Instructions to follow.
Transcribe the whole listing below without changing a word, but leave out every image.

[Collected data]

——

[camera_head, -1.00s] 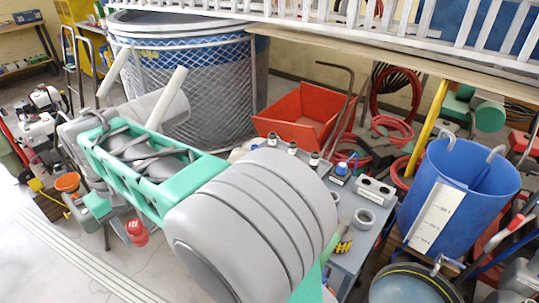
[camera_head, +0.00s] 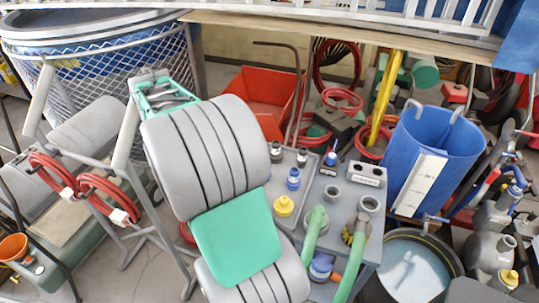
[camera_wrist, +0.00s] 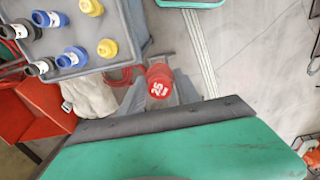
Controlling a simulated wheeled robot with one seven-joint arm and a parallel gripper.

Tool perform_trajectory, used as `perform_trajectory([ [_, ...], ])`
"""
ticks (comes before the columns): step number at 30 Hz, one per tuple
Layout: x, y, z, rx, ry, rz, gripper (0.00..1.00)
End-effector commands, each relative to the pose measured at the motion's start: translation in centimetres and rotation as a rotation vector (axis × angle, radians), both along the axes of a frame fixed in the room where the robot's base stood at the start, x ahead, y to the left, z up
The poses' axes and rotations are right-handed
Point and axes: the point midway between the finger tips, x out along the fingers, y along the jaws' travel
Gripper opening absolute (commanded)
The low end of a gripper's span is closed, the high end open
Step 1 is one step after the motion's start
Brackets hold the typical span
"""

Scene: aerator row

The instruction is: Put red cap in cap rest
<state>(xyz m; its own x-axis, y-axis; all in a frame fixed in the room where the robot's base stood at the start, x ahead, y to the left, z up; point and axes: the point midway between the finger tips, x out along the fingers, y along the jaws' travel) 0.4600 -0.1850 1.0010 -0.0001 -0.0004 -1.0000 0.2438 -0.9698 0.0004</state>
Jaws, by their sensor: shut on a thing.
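The red cap (camera_wrist: 158,88), with white figures on it, shows at the middle of the wrist view. My gripper (camera_wrist: 160,68) is shut on it, with grey finger parts on both sides. In the head view my arm's large grey and green links hide the gripper, and I cannot clearly make out the cap there. A grey block with dark round openings (camera_head: 368,174) stands on the grey bench (camera_head: 342,232). I cannot tell for sure which thing is the cap rest. In the wrist view the held cap is apart from the bench, below and right of its corner.
Blue and yellow fittings stand on the bench, such as a yellow one (camera_head: 284,205); another yellow one (camera_wrist: 107,48) shows in the wrist view. Green hoses (camera_head: 314,235) lie at its front. A blue bin (camera_head: 435,150) and a round water tub (camera_head: 410,265) stand right.

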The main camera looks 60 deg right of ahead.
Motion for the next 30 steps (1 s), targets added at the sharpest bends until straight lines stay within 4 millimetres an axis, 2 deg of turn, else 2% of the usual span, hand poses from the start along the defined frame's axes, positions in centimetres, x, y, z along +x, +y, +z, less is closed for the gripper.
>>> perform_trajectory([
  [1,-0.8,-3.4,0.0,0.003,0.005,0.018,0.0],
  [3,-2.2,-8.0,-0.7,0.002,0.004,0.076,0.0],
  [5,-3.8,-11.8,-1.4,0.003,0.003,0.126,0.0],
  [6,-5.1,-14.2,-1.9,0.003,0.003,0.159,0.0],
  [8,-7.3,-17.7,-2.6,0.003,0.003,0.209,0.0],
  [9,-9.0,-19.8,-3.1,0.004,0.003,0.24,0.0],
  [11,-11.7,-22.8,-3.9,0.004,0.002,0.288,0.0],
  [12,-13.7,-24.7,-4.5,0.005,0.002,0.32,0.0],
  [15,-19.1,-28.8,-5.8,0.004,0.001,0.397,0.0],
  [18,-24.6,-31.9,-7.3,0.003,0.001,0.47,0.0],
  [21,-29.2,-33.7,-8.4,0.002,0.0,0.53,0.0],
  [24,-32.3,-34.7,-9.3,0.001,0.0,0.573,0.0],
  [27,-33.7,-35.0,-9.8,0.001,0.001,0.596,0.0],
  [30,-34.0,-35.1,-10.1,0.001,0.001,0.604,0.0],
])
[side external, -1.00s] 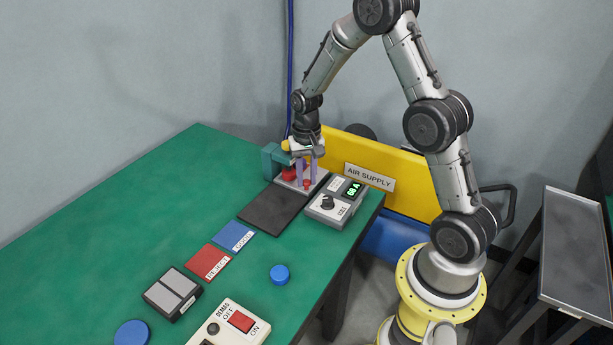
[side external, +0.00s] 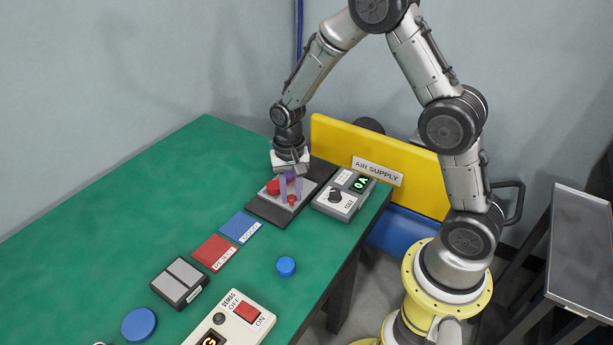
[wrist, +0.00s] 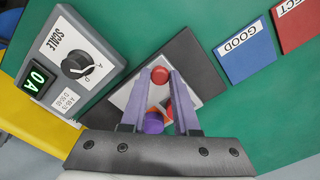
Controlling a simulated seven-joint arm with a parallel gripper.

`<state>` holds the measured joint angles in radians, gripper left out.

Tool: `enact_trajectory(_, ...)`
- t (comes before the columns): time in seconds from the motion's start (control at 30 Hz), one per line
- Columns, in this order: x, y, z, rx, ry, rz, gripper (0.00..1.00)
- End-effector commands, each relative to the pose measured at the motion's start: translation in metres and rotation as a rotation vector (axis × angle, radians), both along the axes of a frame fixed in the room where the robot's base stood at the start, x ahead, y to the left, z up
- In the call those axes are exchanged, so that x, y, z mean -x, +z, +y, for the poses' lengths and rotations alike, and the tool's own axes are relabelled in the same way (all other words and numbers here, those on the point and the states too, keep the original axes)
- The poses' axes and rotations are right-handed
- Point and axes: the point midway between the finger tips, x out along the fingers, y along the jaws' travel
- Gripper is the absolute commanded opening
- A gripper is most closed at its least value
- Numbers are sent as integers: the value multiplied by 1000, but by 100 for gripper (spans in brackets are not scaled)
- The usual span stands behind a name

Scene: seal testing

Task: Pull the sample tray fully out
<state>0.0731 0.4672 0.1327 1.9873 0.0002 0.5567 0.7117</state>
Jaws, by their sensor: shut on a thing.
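The sample tray is a light grey plate (side external: 271,195), also in the wrist view (wrist: 122,96), lying over the dark base (side external: 256,209). It carries a red part (side external: 273,187) and a purple cylinder (wrist: 153,122). A red knob (side external: 292,199) stands at its front end and shows between the fingertips in the wrist view (wrist: 159,74). My gripper (side external: 290,192), with lavender fingers, points down and is shut on the knob. It also shows in the wrist view (wrist: 160,78). My wrist hides the area behind the tray in the side view.
A grey dial box (side external: 342,196) stands close to the right of the tray. The blue GOOD pad (side external: 239,227) and red REJECT pad (side external: 213,252) lie in front of the dark base. A yellow AIR SUPPLY panel (side external: 335,143) stands behind. The table's left is clear.

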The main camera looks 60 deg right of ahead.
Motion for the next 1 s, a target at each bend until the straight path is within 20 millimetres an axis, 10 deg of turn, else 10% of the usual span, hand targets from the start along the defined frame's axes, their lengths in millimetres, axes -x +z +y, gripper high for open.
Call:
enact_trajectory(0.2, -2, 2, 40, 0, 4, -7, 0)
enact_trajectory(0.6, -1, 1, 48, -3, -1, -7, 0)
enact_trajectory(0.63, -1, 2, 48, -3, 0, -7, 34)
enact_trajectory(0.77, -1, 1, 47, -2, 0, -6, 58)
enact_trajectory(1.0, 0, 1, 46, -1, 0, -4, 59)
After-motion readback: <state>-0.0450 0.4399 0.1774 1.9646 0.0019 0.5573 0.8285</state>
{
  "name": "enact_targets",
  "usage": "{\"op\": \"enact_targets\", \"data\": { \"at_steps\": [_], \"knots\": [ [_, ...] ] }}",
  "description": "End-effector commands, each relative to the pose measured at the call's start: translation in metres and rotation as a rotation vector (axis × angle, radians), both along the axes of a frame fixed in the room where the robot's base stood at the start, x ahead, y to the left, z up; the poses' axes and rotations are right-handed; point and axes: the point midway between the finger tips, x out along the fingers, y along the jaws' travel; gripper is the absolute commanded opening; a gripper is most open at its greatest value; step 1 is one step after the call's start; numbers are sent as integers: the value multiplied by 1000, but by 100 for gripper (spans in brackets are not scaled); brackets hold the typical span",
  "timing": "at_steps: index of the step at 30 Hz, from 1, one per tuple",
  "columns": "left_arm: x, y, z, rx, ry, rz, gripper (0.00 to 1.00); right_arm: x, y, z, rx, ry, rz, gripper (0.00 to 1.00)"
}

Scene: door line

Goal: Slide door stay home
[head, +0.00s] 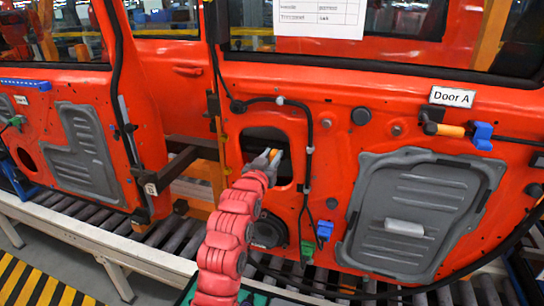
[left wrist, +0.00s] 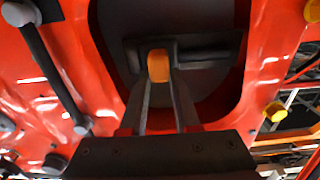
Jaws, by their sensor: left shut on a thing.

——

Reply.
[camera_head, -1.00s] 
[camera_head, +0.00s] 
[camera_wrist, +0.00s] 
Controlling a simulated wheeled robot with one seven-joint arm and a parallel gripper.

Tool perform_trajectory, used as `perform_trajectory([ [_, ...], ])`
"""
ticks (comes before the columns): step number at 30 Hz, one per tuple
Layout: x, y, z, rx, ry, rz, gripper (0.00..1.00)
End-effector commands, each relative to the pose measured at the motion's start: translation in centimetres and rotation as a rotation vector (axis × angle, radians), both along the axes of a frame fixed in the room where the robot's base stood at the start, x ahead, y to the left, z up
The poses' axes and rotations are right-handed
Point and axes: the point midway between the finger tips, x out along the fingers, y along the jaws' travel
Gripper opening absolute (commanded)
The low end of a gripper's span is closed, the high end open
Step 1 is one step after the motion's start
Brackets hold the typical span
"""

Scene: aerator row

The instruction is: Put red cap in cap rest
<state>(xyz m; its own x-axis, y-axis; all in a frame fixed in the room where the robot's base stood at the start, x ahead, y to the left, z up; point and axes: the point midway between the finger tips, x out along the fingers, y along the jaws' travel) 0.4600 -0.1850 1.0010 -0.0001 -0.0004 -1.0000 0.2438 -0.9698 0.0004</state>
Jaws, by their sensor: shut on a thing.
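The red cap (camera_wrist: 158,88), with white figures on it, shows at the middle of the wrist view. My gripper (camera_wrist: 160,68) is shut on it, with grey finger parts on both sides. In the head view my arm's large grey and green links hide the gripper, and I cannot clearly make out the cap there. A grey block with dark round openings (camera_head: 368,174) stands on the grey bench (camera_head: 342,232). I cannot tell for sure which thing is the cap rest. In the wrist view the held cap is apart from the bench, below and right of its corner.
Blue and yellow fittings stand on the bench, such as a yellow one (camera_head: 284,205); another yellow one (camera_wrist: 107,48) shows in the wrist view. Green hoses (camera_head: 314,235) lie at its front. A blue bin (camera_head: 435,150) and a round water tub (camera_head: 410,265) stand right.

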The main camera looks 60 deg right of ahead.
Motion for the next 30 steps (1 s), targets added at the sharpest bends until straight lines stay within 4 millimetres an axis, 2 deg of turn, else 2% of the usual span, hand poses from the start along the defined frame's axes, positions in centimetres, x, y, z along +x, +y, +z, less is closed for the gripper.
>>> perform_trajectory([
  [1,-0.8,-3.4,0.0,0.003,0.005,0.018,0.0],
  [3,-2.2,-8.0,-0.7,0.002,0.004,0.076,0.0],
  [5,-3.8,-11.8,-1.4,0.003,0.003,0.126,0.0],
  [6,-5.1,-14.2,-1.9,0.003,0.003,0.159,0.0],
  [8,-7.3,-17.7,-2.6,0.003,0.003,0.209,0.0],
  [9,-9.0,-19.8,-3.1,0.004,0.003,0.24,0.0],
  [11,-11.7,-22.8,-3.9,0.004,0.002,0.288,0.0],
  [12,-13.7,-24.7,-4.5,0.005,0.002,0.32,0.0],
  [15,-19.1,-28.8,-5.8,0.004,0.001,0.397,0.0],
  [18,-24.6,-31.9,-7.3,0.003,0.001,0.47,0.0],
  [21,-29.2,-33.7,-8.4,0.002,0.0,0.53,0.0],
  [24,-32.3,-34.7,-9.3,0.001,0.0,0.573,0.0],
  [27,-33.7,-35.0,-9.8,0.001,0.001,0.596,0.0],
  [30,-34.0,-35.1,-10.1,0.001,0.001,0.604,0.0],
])
[side external, -1.00s] 
[side external, +0.00s] 
[wrist, +0.00s] 
Controlling a simulated seven-joint arm with a parallel gripper.

`<state>` holds the measured joint angles in radians, gripper left out.

Tool: `enact_trajectory(_, ...)`
- t (comes before the columns): time in seconds from the motion's start (control at 30 Hz), one per line
- Columns, in this order: x, y, z, rx, ry, rz, gripper (0.00..1.00)
- End-effector commands, each relative to the pose measured at the motion's start: translation in metres and rotation as a rotation vector (axis × angle, radians), both along the axes of a frame fixed in the room where the robot's base stood at the start, x ahead, y to the left, z up
- In the call those axes are exchanged, so that x, y, z mean -x, +z, +y, for the poses' lengths and rotations alike, and the tool's own axes are relabelled in the same way (all other words and numbers here, those on the point and the states too, keep the original axes)
- The poses' axes and rotations are right-handed
- Point and axes: the point midway between the finger tips, x out along the fingers, y along the jaws' travel
- Gripper is the absolute commanded opening
- A gripper is most closed at its least value
- Numbers are sent as integers: the value multiplied by 1000, but by 100 for gripper (spans in brackets are not scaled)
- The usual span stands behind a name

Scene: seal testing

Task: Pull the sample tray fully out
<state>0.0731 0.4672 0.1327 1.9873 0.0002 0.5567 0.7117</state>
Jaws, by their sensor: shut on a thing.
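The sample tray is a light grey plate (side external: 271,195), also in the wrist view (wrist: 122,96), lying over the dark base (side external: 256,209). It carries a red part (side external: 273,187) and a purple cylinder (wrist: 153,122). A red knob (side external: 292,199) stands at its front end and shows between the fingertips in the wrist view (wrist: 159,74). My gripper (side external: 290,192), with lavender fingers, points down and is shut on the knob. It also shows in the wrist view (wrist: 160,78). My wrist hides the area behind the tray in the side view.
A grey dial box (side external: 342,196) stands close to the right of the tray. The blue GOOD pad (side external: 239,227) and red REJECT pad (side external: 213,252) lie in front of the dark base. A yellow AIR SUPPLY panel (side external: 335,143) stands behind. The table's left is clear.

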The main camera looks 60 deg right of ahead.
Motion for the next 1 s, a target at each bend until the straight path is within 20 millimetres an axis, 10 deg of turn, else 10% of the usual span, hand targets from the start along the defined frame's axes, their lengths in millimetres, axes -x +z +y, gripper high for open.
Call:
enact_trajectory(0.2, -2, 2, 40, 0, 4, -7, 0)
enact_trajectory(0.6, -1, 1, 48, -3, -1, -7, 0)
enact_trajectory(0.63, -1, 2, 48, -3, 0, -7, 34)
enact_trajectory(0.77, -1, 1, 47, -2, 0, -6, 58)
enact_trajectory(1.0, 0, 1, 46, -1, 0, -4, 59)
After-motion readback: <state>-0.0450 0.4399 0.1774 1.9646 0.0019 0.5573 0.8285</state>
{
  "name": "enact_targets",
  "usage": "{\"op\": \"enact_targets\", \"data\": { \"at_steps\": [_], \"knots\": [ [_, ...] ] }}",
  "description": "End-effector commands, each relative to the pose measured at the call's start: translation in metres and rotation as a rotation vector (axis × angle, radians), both along the axes of a frame fixed in the room where the robot's base stood at the start, x ahead, y to the left, z up; the poses' axes and rotations are right-handed; point and axes: the point midway between the finger tips, x out along the fingers, y along the jaws' travel; gripper is the absolute commanded opening; a gripper is most open at its greatest value; step 1 is one step after the call's start; numbers are sent as integers: the value multiplied by 1000, but by 100 for gripper (spans in brackets are not scaled); brackets hold the typical span",
  "timing": "at_steps: index of the step at 30 Hz, from 1, one per tuple",
  "columns": "left_arm: x, y, z, rx, ry, rz, gripper (0.00 to 1.00); right_arm: x, y, z, rx, ry, rz, gripper (0.00 to 1.00)"
}

Scene: door line

Goal: Slide door stay home
[head, +0.00s] 
[left wrist, +0.00s] 
Jaws, by their sensor: left shut on a thing.

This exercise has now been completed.